▶ EXERCISE DIRECTIONS
Take from the listing each line that has the string "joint".

▶ DATA SHOWN
▽

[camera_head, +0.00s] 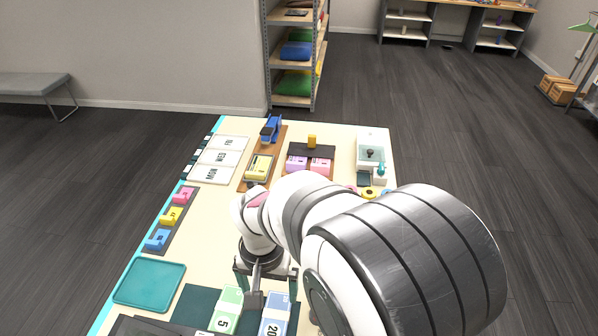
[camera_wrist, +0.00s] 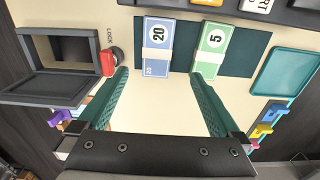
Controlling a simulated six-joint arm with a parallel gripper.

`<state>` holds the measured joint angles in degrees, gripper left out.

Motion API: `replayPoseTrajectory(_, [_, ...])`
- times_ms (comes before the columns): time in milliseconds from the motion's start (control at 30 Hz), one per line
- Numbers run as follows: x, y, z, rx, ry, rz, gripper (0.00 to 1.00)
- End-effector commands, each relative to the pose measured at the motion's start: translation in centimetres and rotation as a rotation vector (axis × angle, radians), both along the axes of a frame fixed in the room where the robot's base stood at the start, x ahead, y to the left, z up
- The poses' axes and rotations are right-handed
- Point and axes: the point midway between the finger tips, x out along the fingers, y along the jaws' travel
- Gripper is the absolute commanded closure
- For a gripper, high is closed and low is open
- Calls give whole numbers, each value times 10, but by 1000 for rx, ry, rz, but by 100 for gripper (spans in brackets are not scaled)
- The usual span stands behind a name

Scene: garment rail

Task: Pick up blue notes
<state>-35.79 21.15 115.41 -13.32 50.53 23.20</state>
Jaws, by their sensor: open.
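The blue notes (camera_wrist: 157,47) are a banded stack marked 20, lying on a dark green mat (camera_wrist: 180,58). In the head view the blue notes (camera_head: 274,315) are at the bottom edge, partly cut off. A green stack of notes marked 5 (camera_wrist: 210,50) lies beside them on the same mat. My gripper (camera_wrist: 161,80) is open and empty, with its teal fingers spread wide. In the wrist view the blue notes are ahead of the gap between the fingers, not between them. In the head view my gripper (camera_head: 266,276) is just behind the two stacks.
A dark box with an open lid (camera_wrist: 72,48) and a red lock knob (camera_wrist: 109,62) stand left of the notes in the wrist view. A teal tray (camera_wrist: 287,72) and coloured clips (camera_wrist: 262,130) lie to the right. Bare tabletop shows between my fingers.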

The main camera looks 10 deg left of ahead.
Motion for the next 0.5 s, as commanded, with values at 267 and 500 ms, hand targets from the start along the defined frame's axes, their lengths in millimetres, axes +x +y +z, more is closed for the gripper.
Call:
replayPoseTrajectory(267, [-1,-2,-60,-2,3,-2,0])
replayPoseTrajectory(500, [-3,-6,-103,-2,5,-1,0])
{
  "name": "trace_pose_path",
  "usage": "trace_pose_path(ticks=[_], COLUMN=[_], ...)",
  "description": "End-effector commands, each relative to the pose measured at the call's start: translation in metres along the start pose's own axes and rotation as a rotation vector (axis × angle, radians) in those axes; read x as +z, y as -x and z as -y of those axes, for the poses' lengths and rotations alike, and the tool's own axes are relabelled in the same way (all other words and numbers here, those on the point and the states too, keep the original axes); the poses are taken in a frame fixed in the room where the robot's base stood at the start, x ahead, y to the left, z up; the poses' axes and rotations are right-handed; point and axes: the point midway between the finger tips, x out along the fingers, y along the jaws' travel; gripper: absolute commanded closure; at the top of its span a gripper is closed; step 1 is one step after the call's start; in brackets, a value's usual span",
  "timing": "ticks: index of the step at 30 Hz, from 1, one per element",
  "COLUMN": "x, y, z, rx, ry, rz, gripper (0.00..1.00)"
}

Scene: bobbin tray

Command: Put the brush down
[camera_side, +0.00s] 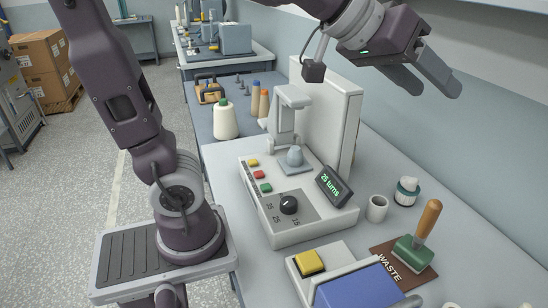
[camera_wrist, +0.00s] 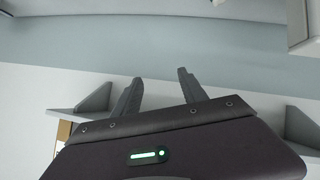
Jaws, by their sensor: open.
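The brush stands in the side view at the right, with a green head (camera_side: 413,252) and an upright, slightly tilted wooden handle (camera_side: 428,219). Its head rests on the dark brown mat marked WASTE (camera_side: 384,262). My gripper (camera_side: 432,85) is high at the upper right, well above the bench and apart from the brush. In the wrist view my gripper (camera_wrist: 158,88) shows two spread fingers with nothing between them. The wrist view shows mostly wall and does not show the brush.
A winding machine (camera_side: 290,235) with a dial and a "25 turns" display stands mid-bench. A white cup (camera_side: 377,208) and a small jar (camera_side: 406,191) stand behind the mat.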

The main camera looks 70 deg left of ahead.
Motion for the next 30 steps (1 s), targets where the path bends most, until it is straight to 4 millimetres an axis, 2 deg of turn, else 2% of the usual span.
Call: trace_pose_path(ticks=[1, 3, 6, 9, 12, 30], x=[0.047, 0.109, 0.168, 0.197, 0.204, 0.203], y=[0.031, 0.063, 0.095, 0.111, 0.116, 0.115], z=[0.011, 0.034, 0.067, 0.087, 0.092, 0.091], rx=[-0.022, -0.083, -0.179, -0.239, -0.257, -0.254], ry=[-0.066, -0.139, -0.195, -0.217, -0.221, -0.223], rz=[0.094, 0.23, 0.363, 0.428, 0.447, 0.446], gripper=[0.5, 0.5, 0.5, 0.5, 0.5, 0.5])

△

▶ ANSWER TO THIS TASK
Controlling a simulated six-joint arm with a parallel gripper.
`<state>` holds the measured joint angles in degrees, gripper left out.

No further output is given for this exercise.